Stewardship is such a humbling concept. Depending on where you were raised in the South, you have a basic-to-moderate understanding of manners and the hierarchy of respect. If you borrow something, you return it in better condition than when it was given to you. Or more simply put, leave it better than you found it. But when you own something, you use it until it serves its purpose and then you discard it and move on to something better. You can see how these two mindsets might clash when seeing the same idea/person/thing from either perspective. The example he used in the book, and one that is becoming incredibly applicable for me now, is the idea of a spouse’s love. If I trying to live with a mindset of ownership over my soon-to-be spouse (S/O to Emily), I will use her love to satisfy my desires and needs when it is convenient for me. But to see my spouse’s love as a gift from the Father and because she is ultimately his, I am only a steward of her love for a short time. And I am charged to steward that love well and return her to the Father better than I found her.
While all of that is super relevant for me right now, it also gave me a different understanding of my time here in Africa. I have a tendency to live season to season. Once the ending of a season approaches, I usually have worked/invested enough to coast pretty comfortably to the end. Thats where I stood in these last few weeks. I did the hard work of showing up and serving alongside this group of peers these last few months.

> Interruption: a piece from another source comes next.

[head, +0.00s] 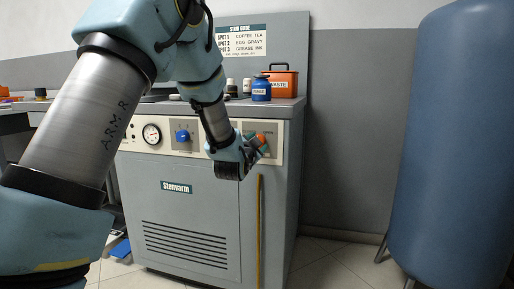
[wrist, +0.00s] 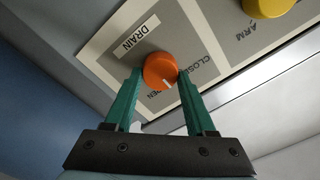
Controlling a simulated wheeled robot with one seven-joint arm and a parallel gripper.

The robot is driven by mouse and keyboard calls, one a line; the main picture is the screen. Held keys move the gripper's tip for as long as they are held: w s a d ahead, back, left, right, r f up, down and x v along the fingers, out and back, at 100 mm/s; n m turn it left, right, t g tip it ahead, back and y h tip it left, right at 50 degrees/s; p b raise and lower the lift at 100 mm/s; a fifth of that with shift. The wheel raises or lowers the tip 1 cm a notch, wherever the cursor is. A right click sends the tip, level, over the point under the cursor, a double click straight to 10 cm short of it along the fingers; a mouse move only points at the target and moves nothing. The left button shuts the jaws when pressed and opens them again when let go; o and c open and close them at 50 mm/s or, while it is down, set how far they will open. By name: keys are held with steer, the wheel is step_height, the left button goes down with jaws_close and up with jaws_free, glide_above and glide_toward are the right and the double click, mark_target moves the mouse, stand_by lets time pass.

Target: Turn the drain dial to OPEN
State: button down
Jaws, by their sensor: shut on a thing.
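The orange drain dial (wrist: 159,70) sits on a pale panel beside a DRAIN label (wrist: 137,35) in the wrist view. Its white mark points toward the lower right of that picture, between the CLOSED lettering (wrist: 198,68) and the partly hidden OPEN lettering (wrist: 155,96). My gripper (wrist: 158,76) has one teal finger on each side of the dial and is shut on it. In the head view the orange dial (head: 261,139) shows at the right end of the machine's panel, with my gripper (head: 257,145) at it.
A yellow knob (wrist: 268,5) is on the same panel. The head view shows a gauge (head: 152,134) and a blue knob (head: 182,136) farther left. A yellow vertical bar (head: 259,230) runs below the dial. A large blue tank (head: 455,145) stands right, with clear floor between.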

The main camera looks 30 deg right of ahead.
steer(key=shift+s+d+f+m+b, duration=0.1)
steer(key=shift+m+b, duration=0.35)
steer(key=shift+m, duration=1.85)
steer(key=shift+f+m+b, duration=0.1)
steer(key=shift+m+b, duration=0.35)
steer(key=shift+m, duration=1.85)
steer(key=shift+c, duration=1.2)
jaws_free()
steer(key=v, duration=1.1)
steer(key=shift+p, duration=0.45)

I walked with them through the highs and lows and listened to them process this experience. I watched the Father help them heal from their past and bring them to a place of wholeness and peace that only he can do. But there is still one week. This week may be the last week but each day is a new day that the Father can use me to further his kingdom. All that I’m asked is to be willing to say yes today like I did the first day. I must live for the everyday-moments, not the seasons. I must steward my team’s time well and leave them in a few days better than I found them in January.
I know a question I could ask would be why I’m learning this mindset right now when I only have a few days left. But the Father knows the timing better than I because I can only look back. Whatever I learned from this experience (and same for my team) was not just meant for our time here in Africa. Stewardship is just one example of many that I have gained from this experience and its impact will be rippling. Truth is truth, no matter how or where you experienced it. I just hope I can be faithful with the truth that the Father has entrusted me with up until now so I can love Him and love people better everyday.
One quick light-hearted story before I end. Last week we were walking in squatter camps to build relationships with the people who lived there. We came across a lady who sells chicken feet, liver, gizzards, and intestines in her front yard to make some money for her family (like I mentioned before, millions have come to Joburg looking for jobs and have found none so this woman is stewarding her time well with the resources and space she’s been given). Now these parts of the chicken are not the first choice to eat but she takes the time to clean them each morning before she sells in the afternoon. Knowing I couldn’t leave Africa without experiencing once what this lady does every single day, my group is quickly welcomed into her home to help learn how to clean the chicken. (Squeezing the literal poop out of the intestines was not, in fact, my favorite part of our time with her). We ended up becoming quick friends and shared many laughs over that afternoon. But before we had left, she tricked…or I should say invited us to come back the next day so we could eat these chicken parts. With it being culturally rude to decline an invitation to a meal and the fact that we were more looking forward to sharing a few more laughs with them, we accepted her invitation and made sure we could be there the next day. I will post a few pictures because they will say more than I could write but the meal was nothing short of an experience. I can say the liver tasted the best followed by the gizzards then feet. However, I could not get passed the smell from cleaning the intestines the day before and so I had to give my friend the polite smile and thumbs up while I tried to hide the gagging as I ate the freshly cleaned/cooked intestines. There haven’t been many families that we were able to visit more than once, let alone invited back, so this day was pretty special to me and my group. It was so life-giving to love on her and her family and was such a fun way to close our time in the squatter camps. A good story is worth doing almost anything.

Top Left: Intestines. Top Right: Feet and Gizzards. Bottom: Liver

I guess thats what I get for being tall…

My friend MP cleaning those intestines.

And then me cleaning them too, trying to prove myself as a man.